我正试图使用R语言构建一个决策树模型,当我运行rpart((函数时,Rstudio会冻结。我提供了一个到我使用的数据集的链接,代码也处理它,直到建立决策树模型,任何帮助都会得到的赞赏
https://github.com/ArcanePersona/files/blob/main/vgsales.csv
#Libraries used:
library(tidyverse)
library(Hmisc)
library(mctest)
library(rpart)
library(rpart.plot)
library(RColorBrewer)
library(rattle)
library(missForest)
library(VIM)
library(caret)
library(fmsb)
#Phase One: Data Preprocessing:
#Loading in the "vgsales.csv" data:
game_sales <- read.csv("vgsales.csv", header = T, stringsAsFactors = F)
#turning the structure of the data to tibble for ease of use:
game_sales <- as_tibble(game_sales)
#Replacing the "N/A" character values in Year_of_Release with real NA values:
game_sales %>% filter(game_sales$Year_of_Release == "N/A")
game_sales <- game_sales %>% mutate( Year_of_Release = gsub("N/A","", Year_of_Release))
#Changing the data type of column Year_of_release from "chr" to "int":
game_sales$Year_of_Release <- as.integer(game_sales$Year_of_Release)
str(game_sales$Year_of_Release)
#Imputing Year_of_Release variable and inserting the imputed values:
imputeyear <- with(game_sales,Hmisc::impute(game_sales$Year_of_Release, 'mean'))
game_sales <- game_sales %>% mutate (Year_of_Release = imputeyear)
#filtering data for "year_of_release" >= 2010 then ordering data ascending:
game_sales <- game_sales %>% filter(Year_of_Release >= 1991) %>% filter(Year_of_Release <=2010)
#Creating a subset of not NA values in the Rating variable
#Because the missing data is too many and not imputable (50%)
#This subset are for machine learning purposes only:
ml_subset_x <- subset(game_sales, !is.na(game_sales$Critic_Score) | !is.na(game_sales$Critic_Count))
ml_subset_y <- ml_subset_x %>% filter( Rating == "E"| Rating == "M" | Rating =="T" |
Rating == "E10+"| Rating == "AO" | Rating =="K-A" | Rating =="RP")
#Phase Four: Machine Learning:
#Decision Tree:
ml_subset_y$Publisher <- as.factor(ml_subset_y$Publisher)
ml_subset_y$Platform <- as.factor(ml_subset_y$Platform)
ml_subset_y$Genre <- as.factor(ml_subset_y$Genre)
ml_subset_y$Rating <- as.factor(ml_subset_y$Rating)
#Splitting data into train (70%) and test (30%):
set.seed(1234)
index <- sample(nrow(ml_subset_y), 0.7 * nrow(ml_subset_y))
ml_subset_ytrain <- ml_subset_y[index,]
ml_subset_ytest <- ml_subset_y[-index,]
#Modelling the train data using decision tree algorithm:
treemodel <- rpart(Rating~., data=ml_subset_ytrain)
plot(treemodel, margin=0.25)
text(treemodel, use.n=T)
fancyRpartPlot(treemodel)
#Testing the model using the test data and using confusion matrix
#to check Accuracy:
prediction <- predict(treemodel, newdata=ml_subset_ytest, type='class')
accuracy_test <- table(prediction, ml_subset_ytest$Rating)
confusionmatrix(accuracy_test)
您的代码中存在多个问题。
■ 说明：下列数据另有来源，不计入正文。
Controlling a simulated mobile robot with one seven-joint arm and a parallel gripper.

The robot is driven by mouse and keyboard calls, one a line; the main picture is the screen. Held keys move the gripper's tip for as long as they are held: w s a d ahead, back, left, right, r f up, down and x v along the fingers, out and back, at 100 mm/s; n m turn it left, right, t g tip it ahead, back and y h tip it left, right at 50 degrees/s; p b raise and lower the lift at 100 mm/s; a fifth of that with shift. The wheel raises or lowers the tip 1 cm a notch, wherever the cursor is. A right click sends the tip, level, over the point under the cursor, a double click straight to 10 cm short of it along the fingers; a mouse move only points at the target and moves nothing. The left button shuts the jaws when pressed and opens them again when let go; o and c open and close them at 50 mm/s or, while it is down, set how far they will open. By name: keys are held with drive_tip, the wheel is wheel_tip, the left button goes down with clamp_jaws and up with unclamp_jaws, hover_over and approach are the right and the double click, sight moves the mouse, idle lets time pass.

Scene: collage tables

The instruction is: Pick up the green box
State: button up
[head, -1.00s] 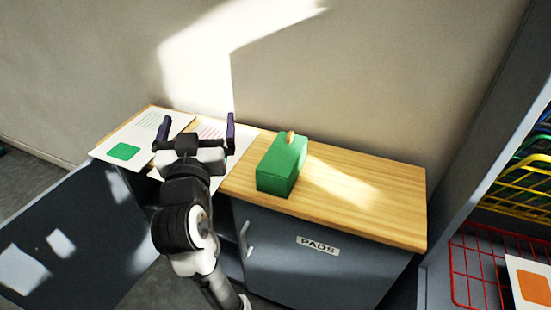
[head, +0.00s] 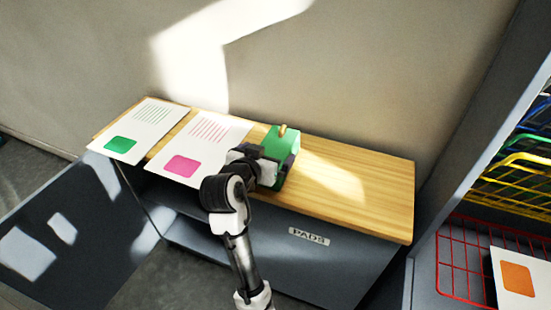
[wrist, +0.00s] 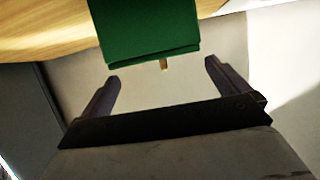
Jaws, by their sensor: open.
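The green box (head: 281,141) stands on the wooden top of the low cabinet, with a small tan knob (head: 283,129) on top. My gripper (head: 271,158) is open at the box's near side, its fingers spread to left and right and hiding part of the box. In the wrist view the box (wrist: 145,28) fills the top middle, and the knob (wrist: 164,65) shows below its edge. The open fingers (wrist: 162,69) appear below the box in that view with nothing held between them. I cannot tell whether a finger touches the box.
Two paper sheets, one with a green patch (head: 120,144) and one with a pink patch (head: 181,165), lie left of the box. The wooden top (head: 370,205) is clear to the right. A wall rises behind. A rack with a red wire basket (head: 462,262) stands at right.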

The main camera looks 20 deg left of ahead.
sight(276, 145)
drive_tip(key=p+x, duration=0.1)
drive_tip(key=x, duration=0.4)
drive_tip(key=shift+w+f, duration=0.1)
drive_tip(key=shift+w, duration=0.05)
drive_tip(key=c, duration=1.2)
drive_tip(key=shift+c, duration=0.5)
我会尽量说清楚的。
首先,您将列";释放年份";到整数,这是好的。但是,您的变量imputeyear是一个字符向量,当您使用mutate(Year_of_Release = imputeyear)
时,这会将其转换回。
我重写了代码的第一部分。然后您可以看到,您需要小心处理一些变量("chr"变量(。
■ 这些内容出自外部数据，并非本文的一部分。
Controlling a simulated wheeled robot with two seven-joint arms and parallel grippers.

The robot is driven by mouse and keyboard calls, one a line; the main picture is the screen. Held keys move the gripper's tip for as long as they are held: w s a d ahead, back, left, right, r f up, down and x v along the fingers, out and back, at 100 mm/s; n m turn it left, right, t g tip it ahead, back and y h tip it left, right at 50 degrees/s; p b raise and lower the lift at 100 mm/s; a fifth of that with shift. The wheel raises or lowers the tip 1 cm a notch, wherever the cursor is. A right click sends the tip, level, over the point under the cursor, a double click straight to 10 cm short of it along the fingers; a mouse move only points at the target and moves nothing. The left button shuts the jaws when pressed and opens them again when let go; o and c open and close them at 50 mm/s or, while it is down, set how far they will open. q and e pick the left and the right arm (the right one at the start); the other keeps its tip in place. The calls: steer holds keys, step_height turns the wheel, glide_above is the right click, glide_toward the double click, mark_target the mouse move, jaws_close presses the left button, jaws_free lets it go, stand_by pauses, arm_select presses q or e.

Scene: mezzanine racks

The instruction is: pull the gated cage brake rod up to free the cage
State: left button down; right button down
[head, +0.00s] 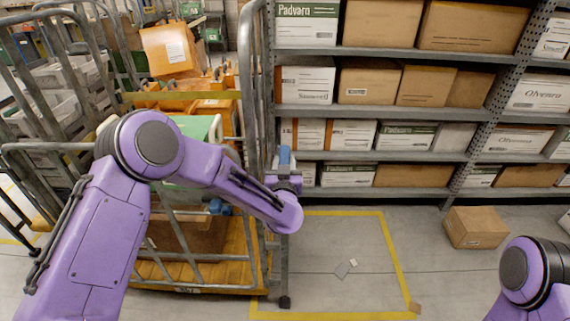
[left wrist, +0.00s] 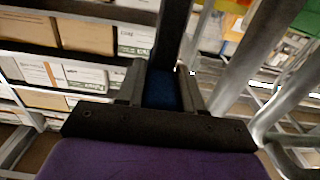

最后,在你的一组自变量中,变量Name应该被删除,因为使用它没有意义,函数也无法处理它。然后,我认为Publisher变量的252个级别对rpart算法来说可能有点多。移除它们,功能就会正常工作。在转换为因子之前,您可以尝试过滤20-30个不同发布者的数据,然后尝试查看该函数是否适用于较少级别。
希望它能有所帮助;(
#Libraries used:
library(tidyverse)
library(Hmisc)
library(mctest)
library(rpart)
library(rpart.plot)
library(RColorBrewer)
library(rattle)
library(missForest)
library(VIM)
library(caret)
library(fmsb)
#Phase One: Data Preprocessing:
#Loading in the "vgsales.csv" data:
#I first transformed to NA to do it like you did but
#you could directly use recode or mutate with an ifelse
#to do it in One step.
game_sales <- read.csv("vgsales.csv", header = T, stringsAsFactors = F) %>%
as_tibble() %>%
mutate(Year_of_Release = as.integer(na_if(Year_of_Release, "N/A"))) %>%
mutate(Year_of_Release = replace_na(Year_of_Release,
round(mean(.$Year_of_Release[!is.na(.$Year_of_Release)]), 0))) %>%
filter(between(Year_of_Release, 1991, 2010))
str(game_sales) #--> Be careful with Name, Platform, Genre, Publisher and Rating.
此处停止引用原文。